過去の回想と、現在の進行がオーバーラップし、徐々に追いついて最後に重なる、という展開のスムーズさは良かったけども、
主人公だと思っていた人物が途中で交代したり、重要人物だと思ったキャラが出てきていきなり死んだり、
なかなか予想外な展開が続きます。
根底のテーマは、“現代の戦争の姿”とか“情報社会で報道されない事”とか“政治の中での情報の価値”とか。
また、そういった情報をコントロールしようとして、逆に翻弄される世界のやるせなさ、のような。

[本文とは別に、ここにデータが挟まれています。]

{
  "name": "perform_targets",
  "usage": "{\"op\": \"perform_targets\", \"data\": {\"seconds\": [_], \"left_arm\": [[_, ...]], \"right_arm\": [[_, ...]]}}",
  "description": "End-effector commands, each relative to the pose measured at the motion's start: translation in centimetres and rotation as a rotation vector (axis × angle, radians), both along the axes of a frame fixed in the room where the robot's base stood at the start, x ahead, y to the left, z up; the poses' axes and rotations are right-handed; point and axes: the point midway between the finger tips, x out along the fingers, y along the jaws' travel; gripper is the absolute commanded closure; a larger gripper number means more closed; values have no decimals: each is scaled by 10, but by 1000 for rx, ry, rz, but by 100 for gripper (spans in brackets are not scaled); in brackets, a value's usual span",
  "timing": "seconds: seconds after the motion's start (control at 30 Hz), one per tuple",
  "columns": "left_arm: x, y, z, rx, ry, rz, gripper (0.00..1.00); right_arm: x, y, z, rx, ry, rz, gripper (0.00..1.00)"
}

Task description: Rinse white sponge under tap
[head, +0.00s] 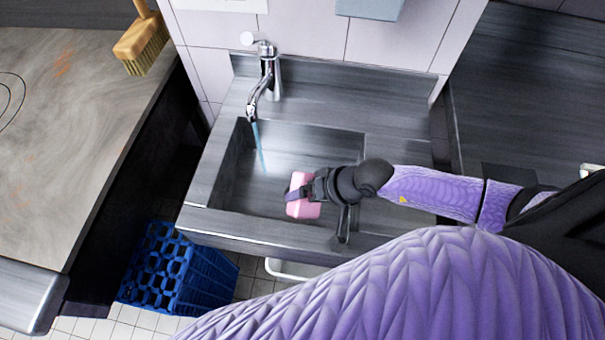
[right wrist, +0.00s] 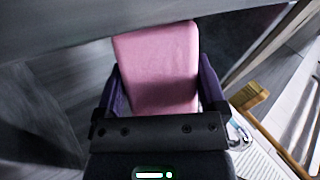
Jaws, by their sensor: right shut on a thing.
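My right gripper (head: 303,194) is shut on a pink sponge (head: 304,209), held over the front part of the sink basin (head: 225,190). The sponge looks pink, not white. In the right wrist view the sponge (right wrist: 158,68) sits between the two purple fingers of the gripper (right wrist: 158,90). The chrome tap (head: 268,75) stands at the back of the sink. A thin blue stream of water (head: 258,143) runs from its spout into the basin. The sponge is apart from the stream, in front and to the right of it. My left gripper is not in view.
A blue crate (head: 160,262) stands on the tiled floor at the front left of the sink. A worn counter (head: 60,150) lies to the left, with a brush (head: 141,42) at its back. A dark worktop (head: 520,90) lies to the right.

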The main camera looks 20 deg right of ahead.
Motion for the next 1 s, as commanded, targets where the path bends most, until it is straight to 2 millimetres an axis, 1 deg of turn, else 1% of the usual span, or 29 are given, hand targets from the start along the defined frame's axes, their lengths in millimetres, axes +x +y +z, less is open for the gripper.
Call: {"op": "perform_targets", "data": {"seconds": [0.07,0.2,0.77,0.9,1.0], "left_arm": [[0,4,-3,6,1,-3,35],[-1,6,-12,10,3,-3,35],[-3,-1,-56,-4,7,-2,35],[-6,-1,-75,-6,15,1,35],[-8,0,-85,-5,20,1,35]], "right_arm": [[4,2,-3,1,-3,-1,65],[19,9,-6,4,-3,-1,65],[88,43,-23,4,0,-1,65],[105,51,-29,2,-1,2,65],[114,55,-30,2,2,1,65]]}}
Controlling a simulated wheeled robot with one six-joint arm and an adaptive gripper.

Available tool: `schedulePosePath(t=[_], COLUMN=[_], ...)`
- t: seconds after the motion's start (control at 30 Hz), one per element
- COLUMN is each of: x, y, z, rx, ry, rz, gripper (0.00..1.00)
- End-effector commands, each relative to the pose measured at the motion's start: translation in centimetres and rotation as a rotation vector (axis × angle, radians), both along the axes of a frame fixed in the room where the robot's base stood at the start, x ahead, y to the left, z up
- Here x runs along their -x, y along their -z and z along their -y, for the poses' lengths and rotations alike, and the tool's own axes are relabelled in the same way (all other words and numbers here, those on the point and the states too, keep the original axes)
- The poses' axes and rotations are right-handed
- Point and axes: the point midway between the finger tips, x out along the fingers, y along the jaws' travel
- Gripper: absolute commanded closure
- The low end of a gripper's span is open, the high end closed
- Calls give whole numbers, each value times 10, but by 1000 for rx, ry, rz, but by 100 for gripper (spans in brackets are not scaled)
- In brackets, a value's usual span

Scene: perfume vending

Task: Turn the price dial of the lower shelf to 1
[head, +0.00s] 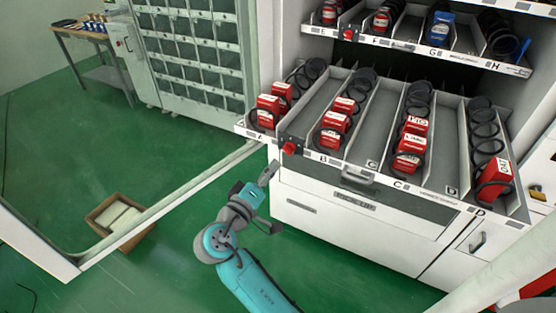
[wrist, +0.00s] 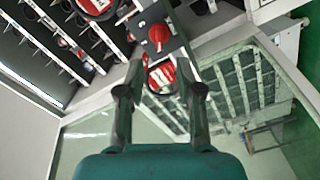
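The lower shelf (head: 265,133) holds red packages in lanes marked A to D. Its price dial (head: 290,148) is a red knob on a dark plate at the front edge, between A and B. In the wrist view a red knob on a dark square plate (wrist: 159,33) lies ahead, between and beyond the fingertips. The dial's number is too small to read. My gripper (head: 271,199) is below and slightly left of the dial in the head view, apart from it. In the wrist view my gripper (wrist: 160,64) has its two fingers spread, with nothing held.
An upper shelf (head: 400,44) has its own red dial (head: 349,34). White drawers with handles (head: 358,180) sit below the lower shelf. A glass panel frame (head: 165,205) stands left of my gripper. An open cardboard box (head: 98,215) is on the green floor.

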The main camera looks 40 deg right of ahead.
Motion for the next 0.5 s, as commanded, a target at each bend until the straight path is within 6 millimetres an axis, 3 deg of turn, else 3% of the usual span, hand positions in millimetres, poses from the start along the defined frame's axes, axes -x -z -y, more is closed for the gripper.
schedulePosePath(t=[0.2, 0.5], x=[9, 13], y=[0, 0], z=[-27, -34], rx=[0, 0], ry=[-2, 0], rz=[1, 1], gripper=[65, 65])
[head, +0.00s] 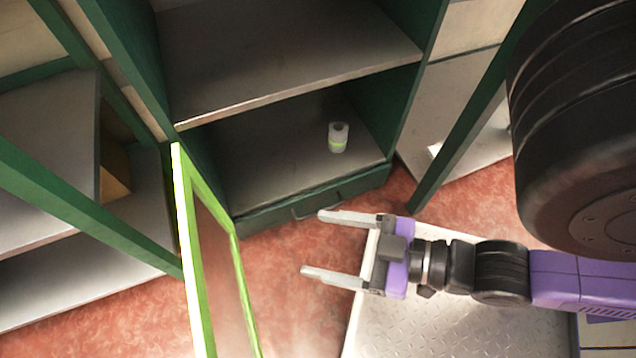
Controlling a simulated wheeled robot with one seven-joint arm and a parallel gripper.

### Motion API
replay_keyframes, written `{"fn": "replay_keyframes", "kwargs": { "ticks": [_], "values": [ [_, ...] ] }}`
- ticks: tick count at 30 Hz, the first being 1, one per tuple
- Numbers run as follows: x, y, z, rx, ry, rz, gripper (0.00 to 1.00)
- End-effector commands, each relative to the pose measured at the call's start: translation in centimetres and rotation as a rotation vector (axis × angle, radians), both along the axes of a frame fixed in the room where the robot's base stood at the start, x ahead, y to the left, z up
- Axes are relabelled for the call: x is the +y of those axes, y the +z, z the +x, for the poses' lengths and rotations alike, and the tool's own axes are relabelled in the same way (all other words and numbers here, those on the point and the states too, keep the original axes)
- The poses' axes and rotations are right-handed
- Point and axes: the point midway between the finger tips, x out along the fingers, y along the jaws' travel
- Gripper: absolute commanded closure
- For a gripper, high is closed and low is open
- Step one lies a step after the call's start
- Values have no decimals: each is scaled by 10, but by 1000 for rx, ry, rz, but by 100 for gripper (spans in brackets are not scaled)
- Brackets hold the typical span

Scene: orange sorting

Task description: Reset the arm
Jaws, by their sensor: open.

でもちょっと、テーマを絞り切れていなくて、色々詰め込もうとした結果
どれも中途半端になってしまってる印象も。
「そのキャラのその過去の話、必要だった?」ってのもあったり。
物語に深みを与える為の描写、と取るか、
要らん情報で話の焦点がボヤケる、と取るか、ビミョーな所かも。
「父と娘」も一つのテーマなんだけど、もうちょっと掘り下げて終盤で盛り上げたら良かったんじゃないの?と思ったけど、
敢えて淡々と語ったコレもハードボイルドで有りかなぁ。
読後のやるせなさといい、良い意味で北欧の冷たい空気を感じる作品(笑)。
あ。
タイトルの「泳ぎ続ける」は比喩表現だと思ったのに、
そのものズバリ「スイミング」だったのがちょっと残念だったり(笑)。
しかもその設定もイマイチ活きてない!
色々と惜しい一冊でした。デビュー作だからこんなもん?と思えばそうなのかもだけどね。